--- START DATASET ---

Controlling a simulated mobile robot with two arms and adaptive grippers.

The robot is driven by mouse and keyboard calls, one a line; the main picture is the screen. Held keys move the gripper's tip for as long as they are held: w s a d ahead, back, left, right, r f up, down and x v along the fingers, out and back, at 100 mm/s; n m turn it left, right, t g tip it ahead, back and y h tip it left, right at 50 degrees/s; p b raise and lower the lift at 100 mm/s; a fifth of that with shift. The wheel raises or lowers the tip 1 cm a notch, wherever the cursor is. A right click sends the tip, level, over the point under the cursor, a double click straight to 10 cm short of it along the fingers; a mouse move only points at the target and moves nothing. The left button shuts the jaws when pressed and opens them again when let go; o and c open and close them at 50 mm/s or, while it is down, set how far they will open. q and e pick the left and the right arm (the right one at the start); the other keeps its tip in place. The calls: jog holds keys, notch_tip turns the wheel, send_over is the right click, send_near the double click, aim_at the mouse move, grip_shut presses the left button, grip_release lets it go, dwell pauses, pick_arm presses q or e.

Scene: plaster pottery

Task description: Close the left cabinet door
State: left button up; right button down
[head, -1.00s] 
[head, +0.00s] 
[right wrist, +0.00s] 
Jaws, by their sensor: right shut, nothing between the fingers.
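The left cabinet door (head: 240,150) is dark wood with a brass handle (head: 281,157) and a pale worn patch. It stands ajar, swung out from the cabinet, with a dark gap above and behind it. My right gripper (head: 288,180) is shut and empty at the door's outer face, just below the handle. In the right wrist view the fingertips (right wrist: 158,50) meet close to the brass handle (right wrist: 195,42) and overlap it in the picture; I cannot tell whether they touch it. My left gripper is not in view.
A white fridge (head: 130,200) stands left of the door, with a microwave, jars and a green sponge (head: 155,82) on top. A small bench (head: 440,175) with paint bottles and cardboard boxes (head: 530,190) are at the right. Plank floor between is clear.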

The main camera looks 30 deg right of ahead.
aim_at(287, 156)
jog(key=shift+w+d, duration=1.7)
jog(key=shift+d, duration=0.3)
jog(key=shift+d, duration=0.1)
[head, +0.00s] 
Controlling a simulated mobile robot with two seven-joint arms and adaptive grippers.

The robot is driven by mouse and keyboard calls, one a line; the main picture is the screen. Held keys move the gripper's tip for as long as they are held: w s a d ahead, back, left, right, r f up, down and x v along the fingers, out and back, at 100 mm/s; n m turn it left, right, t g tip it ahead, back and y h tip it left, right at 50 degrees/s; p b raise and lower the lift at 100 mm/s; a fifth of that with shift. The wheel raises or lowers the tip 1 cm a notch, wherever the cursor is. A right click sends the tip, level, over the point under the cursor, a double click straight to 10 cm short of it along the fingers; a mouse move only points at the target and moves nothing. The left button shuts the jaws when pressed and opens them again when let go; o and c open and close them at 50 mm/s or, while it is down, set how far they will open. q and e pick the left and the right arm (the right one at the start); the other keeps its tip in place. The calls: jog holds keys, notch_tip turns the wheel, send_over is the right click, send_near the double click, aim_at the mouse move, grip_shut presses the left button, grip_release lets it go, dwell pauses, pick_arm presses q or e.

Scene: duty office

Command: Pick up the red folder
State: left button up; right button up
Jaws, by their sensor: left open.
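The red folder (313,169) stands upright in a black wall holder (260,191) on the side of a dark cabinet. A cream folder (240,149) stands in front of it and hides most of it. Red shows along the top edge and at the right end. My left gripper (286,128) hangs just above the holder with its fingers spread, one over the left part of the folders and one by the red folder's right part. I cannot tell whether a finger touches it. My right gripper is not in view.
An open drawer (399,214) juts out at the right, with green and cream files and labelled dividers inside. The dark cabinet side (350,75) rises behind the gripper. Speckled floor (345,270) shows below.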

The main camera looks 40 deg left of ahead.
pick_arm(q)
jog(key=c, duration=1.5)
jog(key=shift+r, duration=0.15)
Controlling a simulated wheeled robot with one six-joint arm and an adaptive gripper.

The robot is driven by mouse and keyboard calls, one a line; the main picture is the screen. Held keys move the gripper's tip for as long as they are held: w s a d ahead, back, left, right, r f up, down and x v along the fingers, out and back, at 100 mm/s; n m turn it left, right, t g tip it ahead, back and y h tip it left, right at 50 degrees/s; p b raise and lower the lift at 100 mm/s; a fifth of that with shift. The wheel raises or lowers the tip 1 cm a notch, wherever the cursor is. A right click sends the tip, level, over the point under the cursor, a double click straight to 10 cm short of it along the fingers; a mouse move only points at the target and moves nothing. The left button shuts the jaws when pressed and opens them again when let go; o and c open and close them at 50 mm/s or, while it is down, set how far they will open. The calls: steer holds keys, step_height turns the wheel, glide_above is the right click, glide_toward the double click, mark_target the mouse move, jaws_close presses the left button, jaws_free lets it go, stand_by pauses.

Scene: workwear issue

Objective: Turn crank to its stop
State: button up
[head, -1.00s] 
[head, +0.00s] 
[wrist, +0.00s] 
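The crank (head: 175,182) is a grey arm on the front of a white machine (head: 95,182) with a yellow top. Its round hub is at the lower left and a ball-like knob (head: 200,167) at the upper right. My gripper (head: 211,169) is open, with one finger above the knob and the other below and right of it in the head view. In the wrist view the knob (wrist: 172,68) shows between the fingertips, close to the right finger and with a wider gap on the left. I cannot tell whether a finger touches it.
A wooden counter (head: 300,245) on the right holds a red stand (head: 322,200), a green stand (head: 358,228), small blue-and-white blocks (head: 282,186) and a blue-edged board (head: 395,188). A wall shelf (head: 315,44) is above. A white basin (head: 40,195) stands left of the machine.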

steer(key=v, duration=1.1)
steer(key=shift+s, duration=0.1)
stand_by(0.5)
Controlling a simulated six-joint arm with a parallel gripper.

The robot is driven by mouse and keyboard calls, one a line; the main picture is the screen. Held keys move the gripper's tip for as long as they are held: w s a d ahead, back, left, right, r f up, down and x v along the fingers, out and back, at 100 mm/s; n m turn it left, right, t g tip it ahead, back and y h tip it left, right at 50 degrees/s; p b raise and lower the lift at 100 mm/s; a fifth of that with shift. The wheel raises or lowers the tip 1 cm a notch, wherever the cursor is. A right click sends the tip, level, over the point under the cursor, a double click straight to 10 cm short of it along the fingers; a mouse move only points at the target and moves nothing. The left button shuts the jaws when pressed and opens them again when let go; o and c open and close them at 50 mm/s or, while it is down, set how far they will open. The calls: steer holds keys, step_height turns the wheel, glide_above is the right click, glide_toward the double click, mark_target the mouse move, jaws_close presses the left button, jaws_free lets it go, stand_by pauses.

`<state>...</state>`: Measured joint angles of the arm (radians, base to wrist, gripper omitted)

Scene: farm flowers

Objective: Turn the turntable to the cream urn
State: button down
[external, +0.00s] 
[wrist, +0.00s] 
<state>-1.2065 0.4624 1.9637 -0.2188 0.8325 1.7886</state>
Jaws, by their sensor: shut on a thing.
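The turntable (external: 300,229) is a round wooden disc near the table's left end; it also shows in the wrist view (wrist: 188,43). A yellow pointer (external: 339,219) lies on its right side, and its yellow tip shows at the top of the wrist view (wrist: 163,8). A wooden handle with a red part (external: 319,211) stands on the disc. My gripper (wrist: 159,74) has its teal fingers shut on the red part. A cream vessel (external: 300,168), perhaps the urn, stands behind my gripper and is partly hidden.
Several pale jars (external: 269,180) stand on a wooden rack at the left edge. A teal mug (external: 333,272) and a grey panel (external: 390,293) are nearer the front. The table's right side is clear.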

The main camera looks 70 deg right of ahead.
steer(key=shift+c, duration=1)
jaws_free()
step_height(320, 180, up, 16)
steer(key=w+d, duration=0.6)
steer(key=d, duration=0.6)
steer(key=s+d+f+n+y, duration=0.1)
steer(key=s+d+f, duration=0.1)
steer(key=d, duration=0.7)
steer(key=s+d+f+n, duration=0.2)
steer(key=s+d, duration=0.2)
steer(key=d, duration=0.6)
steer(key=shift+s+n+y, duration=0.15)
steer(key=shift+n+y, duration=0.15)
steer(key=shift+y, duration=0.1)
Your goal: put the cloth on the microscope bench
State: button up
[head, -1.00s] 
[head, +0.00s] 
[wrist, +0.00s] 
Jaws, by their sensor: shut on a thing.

--- END DATASET ---

SHORT EXERCISE: Exactly the lines from the one holding "[external, +0.00s]" through the one holding "<state>-1.2065 0.4624 1.9637" should be printed, ends included.

RESPONSE BELOW:
[external, +0.00s] 
[wrist, +0.00s] 
<state>-1.2065 0.4624 1.9637 -0.2188 0.8325 1.7886</state>

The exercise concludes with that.